> _Instruction_
Retype all material exactly. Pictures stay out of the copy.

● ● ●

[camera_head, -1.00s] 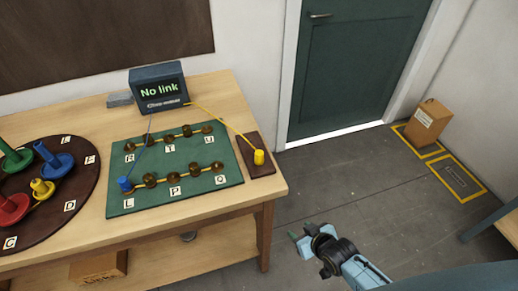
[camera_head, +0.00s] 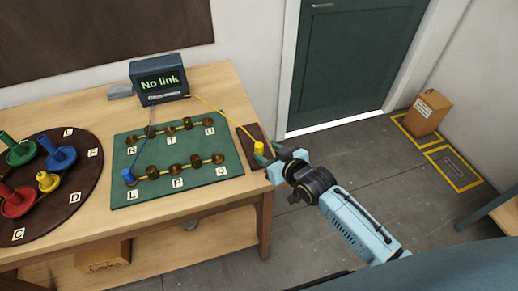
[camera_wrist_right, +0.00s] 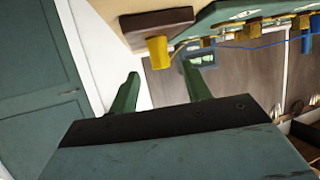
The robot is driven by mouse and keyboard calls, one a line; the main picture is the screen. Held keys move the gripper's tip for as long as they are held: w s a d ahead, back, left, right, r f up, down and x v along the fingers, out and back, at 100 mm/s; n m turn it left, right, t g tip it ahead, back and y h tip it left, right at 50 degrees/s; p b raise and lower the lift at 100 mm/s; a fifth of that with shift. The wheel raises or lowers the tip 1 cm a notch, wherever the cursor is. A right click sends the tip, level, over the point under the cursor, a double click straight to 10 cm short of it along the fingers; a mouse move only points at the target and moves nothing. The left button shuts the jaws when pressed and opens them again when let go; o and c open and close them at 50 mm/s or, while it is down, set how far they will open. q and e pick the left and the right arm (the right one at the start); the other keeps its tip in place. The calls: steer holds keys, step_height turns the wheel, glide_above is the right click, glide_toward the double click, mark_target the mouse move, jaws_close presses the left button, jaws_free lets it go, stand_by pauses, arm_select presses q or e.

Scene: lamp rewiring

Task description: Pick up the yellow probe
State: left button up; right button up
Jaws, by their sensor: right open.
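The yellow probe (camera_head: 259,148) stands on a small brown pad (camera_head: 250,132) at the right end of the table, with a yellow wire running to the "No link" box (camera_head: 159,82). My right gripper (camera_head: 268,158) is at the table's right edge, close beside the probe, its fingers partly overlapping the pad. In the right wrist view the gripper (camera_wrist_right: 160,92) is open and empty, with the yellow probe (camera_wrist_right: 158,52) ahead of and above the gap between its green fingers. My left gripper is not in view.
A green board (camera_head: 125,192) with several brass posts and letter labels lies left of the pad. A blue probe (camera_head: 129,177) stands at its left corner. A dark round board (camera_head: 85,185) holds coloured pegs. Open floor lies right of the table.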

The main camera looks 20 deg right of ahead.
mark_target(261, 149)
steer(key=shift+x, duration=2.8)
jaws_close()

● ● ●

> _The completed task_
[camera_head, -1.00s] 
[camera_head, +0.00s] 
[camera_wrist_right, +0.00s] 
The robot is driven by mouse and keyboard calls, one a line; the main picture is the screen. Held keys move the gripper's tip for as long as they are held: w s a d ahead, back, left, right, r f up, down and x v along the fingers, out and back, at 100 mm/s; n m turn it left, right, t g tip it ahead, back and y h tip it left, right at 50 degrees/s; p b raise and lower the lift at 100 mm/s; a fifth of that with shift. The wheel raises or lowers the tip 1 cm a notch, wherever the cursor is. A right click sends the tip, level, over the point under the cursor, a double click straight to 10 cm short of it along the fingers; a mouse move only points at the target and moves nothing. The left button shuts the jaws when pressed and opens them again when let go; o and c open and close them at 50 mm/s or, while it is down, set how far they will open. q and e pick the left and the right arm (the right one at the start); the other keeps its tip in place. The calls: steer holds keys, step_height turns the wheel, glide_above is the right click, glide_toward the double click, mark_target the mouse move, jaws_close presses the left button, jaws_free lets it go, stand_by pauses, arm_select presses q or e.

Scene: lamp rewiring

Task description: Pick up the yellow probe
State: left button up; right button up
Jaws, by their sensor: right open.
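The yellow probe (camera_head: 259,148) stands on a small brown pad (camera_head: 250,132) at the right end of the table, with a yellow wire running to the "No link" box (camera_head: 159,82). My right gripper (camera_head: 268,158) is at the table's right edge, close beside the probe, its fingers partly overlapping the pad. In the right wrist view the gripper (camera_wrist_right: 160,92) is open and empty, with the yellow probe (camera_wrist_right: 158,52) ahead of and above the gap between its green fingers. My left gripper is not in view.
A green board (camera_head: 125,192) with several brass posts and letter labels lies left of the pad. A blue probe (camera_head: 129,177) stands at its left corner. A dark round board (camera_head: 85,185) holds coloured pegs. Open floor lies right of the table.

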The main camera looks 20 deg right of ahead.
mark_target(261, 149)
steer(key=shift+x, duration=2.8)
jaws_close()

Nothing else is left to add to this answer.